The criticism was in sharp contrast to Mr Putin's friendly talks with a visiting Mr Bush in St Petersburg last weekend, and the harmonious ceremony on Tuesday when Russia became a junior partner in NATO, the military alliance created more than a half century ago to contain Moscow.

But the mood of the EU summit was lightened early on when Mr Prodi announced the EU's intention to grant Russia market status.

The announcement was met with considerable applause, and was followed later by a pledge from the Spanish Prime Minister, Mr Jose Maria Aznar, that the EU will "take steps" to support Russia in its seven-year bid to join the World Trade Organisation.

"It is very clear that Russia's economy is developing as a market economy," said the Spanish prime minister.

Spain currently holds the rotating six-month EU presidency.

Mr Putin pushed for similar pledges from Mr Bush during his summit earlier this week, but came away empty-handed despite the smiles and friendly words.

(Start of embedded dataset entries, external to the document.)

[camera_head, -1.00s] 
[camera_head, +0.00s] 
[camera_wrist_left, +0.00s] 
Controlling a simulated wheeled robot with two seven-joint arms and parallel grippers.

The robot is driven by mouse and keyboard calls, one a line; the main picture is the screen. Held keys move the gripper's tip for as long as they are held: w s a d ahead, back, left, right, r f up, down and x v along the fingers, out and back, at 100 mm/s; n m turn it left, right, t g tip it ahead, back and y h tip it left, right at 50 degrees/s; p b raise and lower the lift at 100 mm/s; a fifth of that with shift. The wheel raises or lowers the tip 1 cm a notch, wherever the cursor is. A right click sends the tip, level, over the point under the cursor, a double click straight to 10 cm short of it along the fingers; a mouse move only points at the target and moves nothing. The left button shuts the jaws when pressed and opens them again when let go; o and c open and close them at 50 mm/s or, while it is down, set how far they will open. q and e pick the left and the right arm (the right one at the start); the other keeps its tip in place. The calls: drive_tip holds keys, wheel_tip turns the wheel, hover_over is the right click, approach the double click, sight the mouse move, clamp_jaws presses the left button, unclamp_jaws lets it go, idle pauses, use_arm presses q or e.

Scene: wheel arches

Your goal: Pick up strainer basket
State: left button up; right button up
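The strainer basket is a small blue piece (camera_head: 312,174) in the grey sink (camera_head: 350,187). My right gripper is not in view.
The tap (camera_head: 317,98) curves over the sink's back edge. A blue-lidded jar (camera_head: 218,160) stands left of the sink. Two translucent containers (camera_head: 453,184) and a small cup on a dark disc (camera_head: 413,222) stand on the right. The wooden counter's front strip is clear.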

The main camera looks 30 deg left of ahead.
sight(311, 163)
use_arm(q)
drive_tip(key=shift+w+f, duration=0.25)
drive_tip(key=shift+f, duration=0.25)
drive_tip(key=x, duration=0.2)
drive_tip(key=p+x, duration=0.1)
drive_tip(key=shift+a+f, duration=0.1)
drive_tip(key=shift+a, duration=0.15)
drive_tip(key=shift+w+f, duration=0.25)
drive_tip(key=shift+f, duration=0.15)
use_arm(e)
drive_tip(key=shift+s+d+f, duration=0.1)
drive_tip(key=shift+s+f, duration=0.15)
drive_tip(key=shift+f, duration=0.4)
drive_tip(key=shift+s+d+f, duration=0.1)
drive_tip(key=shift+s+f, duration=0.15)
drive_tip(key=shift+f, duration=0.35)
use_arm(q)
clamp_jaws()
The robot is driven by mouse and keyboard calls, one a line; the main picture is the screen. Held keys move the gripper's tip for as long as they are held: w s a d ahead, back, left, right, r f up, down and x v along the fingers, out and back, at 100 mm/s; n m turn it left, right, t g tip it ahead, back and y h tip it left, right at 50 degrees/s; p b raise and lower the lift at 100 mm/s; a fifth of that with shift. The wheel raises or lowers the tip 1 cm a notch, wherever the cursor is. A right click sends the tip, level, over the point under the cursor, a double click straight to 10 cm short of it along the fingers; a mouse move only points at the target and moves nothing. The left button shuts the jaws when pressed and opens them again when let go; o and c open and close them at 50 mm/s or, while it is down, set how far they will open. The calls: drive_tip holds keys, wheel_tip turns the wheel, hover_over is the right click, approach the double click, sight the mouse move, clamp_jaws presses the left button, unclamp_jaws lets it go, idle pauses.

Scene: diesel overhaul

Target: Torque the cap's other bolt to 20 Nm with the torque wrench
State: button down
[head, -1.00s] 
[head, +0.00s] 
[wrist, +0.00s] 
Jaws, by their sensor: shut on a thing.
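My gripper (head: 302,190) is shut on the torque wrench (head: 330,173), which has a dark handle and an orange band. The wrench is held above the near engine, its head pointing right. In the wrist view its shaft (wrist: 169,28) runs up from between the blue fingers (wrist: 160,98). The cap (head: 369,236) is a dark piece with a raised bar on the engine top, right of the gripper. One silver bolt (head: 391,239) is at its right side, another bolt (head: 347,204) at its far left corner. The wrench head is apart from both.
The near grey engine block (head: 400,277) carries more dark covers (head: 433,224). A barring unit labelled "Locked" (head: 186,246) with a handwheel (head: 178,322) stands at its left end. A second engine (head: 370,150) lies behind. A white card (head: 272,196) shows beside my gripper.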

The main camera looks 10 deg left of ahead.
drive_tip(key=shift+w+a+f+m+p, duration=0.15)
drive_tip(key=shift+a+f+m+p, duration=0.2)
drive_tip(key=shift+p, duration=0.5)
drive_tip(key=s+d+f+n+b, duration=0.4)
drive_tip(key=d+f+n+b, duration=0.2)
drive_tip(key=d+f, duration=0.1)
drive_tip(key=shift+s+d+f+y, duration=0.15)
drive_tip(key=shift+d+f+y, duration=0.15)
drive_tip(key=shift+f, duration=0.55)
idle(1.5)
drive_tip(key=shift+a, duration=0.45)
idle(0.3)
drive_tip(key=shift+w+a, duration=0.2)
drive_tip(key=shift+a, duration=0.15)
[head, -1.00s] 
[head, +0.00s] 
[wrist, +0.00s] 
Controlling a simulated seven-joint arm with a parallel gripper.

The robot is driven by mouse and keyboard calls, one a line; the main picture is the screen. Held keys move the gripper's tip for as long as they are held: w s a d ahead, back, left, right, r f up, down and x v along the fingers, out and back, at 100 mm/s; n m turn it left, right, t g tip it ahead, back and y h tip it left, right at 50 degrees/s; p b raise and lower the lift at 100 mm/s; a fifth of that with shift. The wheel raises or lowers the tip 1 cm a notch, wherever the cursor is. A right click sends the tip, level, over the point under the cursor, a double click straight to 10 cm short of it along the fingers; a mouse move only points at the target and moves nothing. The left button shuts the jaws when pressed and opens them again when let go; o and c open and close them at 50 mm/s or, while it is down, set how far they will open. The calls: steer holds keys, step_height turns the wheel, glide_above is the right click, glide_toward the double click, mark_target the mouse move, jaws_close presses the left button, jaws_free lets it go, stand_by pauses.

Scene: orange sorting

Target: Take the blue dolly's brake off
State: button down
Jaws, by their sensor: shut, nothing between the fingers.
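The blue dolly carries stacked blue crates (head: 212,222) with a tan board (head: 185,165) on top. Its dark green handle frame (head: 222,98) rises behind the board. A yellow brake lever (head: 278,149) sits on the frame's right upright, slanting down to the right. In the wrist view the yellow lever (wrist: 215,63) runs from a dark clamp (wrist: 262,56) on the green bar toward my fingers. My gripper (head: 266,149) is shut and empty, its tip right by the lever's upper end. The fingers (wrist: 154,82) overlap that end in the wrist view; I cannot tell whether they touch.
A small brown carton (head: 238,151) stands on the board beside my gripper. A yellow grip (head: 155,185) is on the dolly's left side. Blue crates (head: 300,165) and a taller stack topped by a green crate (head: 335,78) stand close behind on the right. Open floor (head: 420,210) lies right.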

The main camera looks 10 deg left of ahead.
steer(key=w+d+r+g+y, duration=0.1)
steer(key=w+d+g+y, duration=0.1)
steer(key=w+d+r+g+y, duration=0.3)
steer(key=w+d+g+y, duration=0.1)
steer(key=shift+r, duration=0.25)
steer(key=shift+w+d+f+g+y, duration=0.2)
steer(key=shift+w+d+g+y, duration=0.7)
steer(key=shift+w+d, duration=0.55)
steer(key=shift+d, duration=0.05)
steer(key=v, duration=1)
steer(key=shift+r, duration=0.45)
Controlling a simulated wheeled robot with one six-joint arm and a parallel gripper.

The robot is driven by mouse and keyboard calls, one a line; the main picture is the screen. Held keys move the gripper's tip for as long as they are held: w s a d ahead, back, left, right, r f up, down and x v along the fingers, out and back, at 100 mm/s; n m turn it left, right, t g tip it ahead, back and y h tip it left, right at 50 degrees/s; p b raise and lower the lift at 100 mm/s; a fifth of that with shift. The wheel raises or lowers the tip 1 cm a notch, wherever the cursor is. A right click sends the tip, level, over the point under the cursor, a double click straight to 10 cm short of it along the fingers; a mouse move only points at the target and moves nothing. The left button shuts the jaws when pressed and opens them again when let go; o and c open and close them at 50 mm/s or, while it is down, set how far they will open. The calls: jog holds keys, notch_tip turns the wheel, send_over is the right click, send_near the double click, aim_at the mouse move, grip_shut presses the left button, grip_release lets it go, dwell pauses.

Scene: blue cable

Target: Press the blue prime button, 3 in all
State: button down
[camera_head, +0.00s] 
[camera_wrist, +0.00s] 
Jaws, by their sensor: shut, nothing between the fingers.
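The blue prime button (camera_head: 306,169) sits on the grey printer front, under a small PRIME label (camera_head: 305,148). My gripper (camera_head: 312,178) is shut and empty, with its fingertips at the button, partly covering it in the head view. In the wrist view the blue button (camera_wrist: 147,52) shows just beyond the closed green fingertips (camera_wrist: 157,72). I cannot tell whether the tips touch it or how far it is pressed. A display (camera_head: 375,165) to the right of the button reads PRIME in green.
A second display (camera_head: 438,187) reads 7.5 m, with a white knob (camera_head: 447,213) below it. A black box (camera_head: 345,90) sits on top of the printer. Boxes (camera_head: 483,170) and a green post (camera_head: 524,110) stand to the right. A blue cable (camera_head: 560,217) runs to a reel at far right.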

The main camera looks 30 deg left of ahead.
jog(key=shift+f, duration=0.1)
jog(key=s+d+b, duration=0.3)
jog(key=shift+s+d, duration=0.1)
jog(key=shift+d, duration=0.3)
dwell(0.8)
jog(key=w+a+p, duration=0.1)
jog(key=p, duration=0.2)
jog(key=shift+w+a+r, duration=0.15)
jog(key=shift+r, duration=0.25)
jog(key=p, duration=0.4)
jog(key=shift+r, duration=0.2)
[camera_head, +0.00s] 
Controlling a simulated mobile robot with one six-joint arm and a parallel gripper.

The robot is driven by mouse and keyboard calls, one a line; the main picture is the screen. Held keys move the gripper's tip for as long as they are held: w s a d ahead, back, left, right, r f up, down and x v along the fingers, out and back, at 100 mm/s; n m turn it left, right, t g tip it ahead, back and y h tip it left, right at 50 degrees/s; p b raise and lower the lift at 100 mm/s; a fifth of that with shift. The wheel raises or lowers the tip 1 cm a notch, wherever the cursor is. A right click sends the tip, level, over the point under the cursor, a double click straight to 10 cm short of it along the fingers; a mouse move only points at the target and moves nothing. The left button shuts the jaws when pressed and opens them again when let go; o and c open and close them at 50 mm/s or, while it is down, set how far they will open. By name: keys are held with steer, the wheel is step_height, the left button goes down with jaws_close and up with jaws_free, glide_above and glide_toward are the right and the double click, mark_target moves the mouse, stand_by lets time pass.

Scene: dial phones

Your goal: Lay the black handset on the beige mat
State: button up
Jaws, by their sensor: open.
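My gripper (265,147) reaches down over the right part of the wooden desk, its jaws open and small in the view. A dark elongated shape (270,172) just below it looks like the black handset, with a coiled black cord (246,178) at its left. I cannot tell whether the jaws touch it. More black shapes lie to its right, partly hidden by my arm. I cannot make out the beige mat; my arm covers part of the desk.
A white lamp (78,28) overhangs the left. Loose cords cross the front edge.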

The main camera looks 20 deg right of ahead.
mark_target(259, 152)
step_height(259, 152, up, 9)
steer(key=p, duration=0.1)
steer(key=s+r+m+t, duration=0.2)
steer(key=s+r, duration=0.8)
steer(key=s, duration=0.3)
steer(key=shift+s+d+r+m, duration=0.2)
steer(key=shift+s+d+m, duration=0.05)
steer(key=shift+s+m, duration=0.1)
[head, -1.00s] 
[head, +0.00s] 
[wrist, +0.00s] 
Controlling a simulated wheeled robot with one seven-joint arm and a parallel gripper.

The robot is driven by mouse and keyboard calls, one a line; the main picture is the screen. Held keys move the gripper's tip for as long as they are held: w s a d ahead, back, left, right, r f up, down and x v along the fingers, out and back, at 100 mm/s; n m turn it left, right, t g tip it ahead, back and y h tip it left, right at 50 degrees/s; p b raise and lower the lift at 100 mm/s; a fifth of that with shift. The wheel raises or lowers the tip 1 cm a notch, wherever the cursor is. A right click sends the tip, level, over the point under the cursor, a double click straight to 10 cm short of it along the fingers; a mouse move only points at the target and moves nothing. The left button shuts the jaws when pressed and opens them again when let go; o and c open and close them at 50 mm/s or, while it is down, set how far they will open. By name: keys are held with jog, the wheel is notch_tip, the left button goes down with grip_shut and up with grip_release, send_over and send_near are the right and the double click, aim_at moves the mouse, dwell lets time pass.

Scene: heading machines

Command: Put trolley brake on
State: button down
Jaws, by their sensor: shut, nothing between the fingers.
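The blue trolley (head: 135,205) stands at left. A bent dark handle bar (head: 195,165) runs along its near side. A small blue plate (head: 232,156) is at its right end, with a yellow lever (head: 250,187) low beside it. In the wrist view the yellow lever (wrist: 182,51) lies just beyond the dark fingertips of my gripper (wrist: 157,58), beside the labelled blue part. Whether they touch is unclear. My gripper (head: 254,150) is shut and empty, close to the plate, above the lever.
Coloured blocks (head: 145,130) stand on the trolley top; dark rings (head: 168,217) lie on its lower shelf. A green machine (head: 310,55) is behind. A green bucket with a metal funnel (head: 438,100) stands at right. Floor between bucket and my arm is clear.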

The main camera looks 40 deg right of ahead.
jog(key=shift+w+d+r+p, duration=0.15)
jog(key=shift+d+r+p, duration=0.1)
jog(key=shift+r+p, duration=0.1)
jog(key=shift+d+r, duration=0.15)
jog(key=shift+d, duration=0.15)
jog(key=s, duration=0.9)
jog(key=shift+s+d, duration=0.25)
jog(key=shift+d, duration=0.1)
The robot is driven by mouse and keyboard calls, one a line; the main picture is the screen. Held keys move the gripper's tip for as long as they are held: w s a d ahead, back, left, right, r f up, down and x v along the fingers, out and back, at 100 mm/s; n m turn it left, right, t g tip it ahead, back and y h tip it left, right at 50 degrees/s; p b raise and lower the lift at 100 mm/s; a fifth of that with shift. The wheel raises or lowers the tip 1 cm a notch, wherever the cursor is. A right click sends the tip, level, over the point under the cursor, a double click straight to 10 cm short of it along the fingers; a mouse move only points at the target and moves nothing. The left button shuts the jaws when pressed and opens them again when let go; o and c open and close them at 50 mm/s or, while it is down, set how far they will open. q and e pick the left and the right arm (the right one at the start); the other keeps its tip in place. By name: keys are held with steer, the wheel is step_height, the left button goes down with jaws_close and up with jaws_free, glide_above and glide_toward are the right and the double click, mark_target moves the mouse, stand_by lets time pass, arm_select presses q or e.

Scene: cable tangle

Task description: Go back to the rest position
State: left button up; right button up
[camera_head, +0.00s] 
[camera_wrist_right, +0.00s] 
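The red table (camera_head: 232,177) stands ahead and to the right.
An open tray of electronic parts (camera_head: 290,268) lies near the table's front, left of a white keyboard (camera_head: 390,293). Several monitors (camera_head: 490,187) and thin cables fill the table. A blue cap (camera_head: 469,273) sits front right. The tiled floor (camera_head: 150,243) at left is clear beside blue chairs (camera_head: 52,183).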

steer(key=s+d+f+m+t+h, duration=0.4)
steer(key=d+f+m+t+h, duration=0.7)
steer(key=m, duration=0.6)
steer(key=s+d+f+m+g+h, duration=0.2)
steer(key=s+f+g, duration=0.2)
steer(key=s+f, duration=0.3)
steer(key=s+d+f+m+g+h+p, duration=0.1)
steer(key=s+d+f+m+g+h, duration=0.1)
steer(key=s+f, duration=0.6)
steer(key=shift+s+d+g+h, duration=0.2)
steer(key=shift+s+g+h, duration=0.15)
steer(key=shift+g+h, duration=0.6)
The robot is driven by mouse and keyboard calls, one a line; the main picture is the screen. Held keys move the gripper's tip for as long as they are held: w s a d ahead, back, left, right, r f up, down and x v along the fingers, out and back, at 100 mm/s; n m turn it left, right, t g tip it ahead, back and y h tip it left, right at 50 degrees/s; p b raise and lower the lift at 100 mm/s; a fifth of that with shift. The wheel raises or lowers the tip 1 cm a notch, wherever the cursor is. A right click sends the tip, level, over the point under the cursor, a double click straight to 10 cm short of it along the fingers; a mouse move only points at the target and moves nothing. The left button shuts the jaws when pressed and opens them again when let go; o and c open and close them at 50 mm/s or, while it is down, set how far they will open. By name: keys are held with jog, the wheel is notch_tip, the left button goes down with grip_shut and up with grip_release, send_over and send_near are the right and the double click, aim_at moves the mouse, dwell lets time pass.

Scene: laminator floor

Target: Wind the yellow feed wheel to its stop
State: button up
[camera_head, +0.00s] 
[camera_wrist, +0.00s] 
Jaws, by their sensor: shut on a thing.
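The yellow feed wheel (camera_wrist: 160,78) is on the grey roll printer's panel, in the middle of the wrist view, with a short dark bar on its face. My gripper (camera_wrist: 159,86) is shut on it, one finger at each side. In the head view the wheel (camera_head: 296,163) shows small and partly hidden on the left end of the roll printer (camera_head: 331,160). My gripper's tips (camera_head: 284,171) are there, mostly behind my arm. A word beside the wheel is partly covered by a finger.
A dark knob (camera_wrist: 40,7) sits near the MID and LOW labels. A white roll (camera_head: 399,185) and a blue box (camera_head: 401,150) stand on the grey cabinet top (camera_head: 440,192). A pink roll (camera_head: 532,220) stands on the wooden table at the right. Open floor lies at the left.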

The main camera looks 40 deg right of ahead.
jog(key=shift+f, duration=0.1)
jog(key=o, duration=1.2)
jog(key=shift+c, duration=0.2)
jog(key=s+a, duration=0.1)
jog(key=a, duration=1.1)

The Bush administration is expected to consider the issue of granting Russia market economy status next month.

One key area that Russia and EU leaders were not able to agree on was Kaliningrad, an enclave that the Soviet Union acquired from the defeated Nazis at the end of the second World War.

Russia fears that Kaliningrad will be completely shut off from the mainland when its neighbours Poland and Lithuania join the European Union.

Now, residents are allowed visa-free transit through those countries to Russia, but all that will end with the enlargement of the European Union in 2004.

"Without exaggeration, one can say that how our relations with the European Union develop depends on" how this dispute is settled, Mr Putin said.

Mr Prodi and Mr Putin signed an agreement saying they would "continue to seek mutually acceptable solutions" to the issue.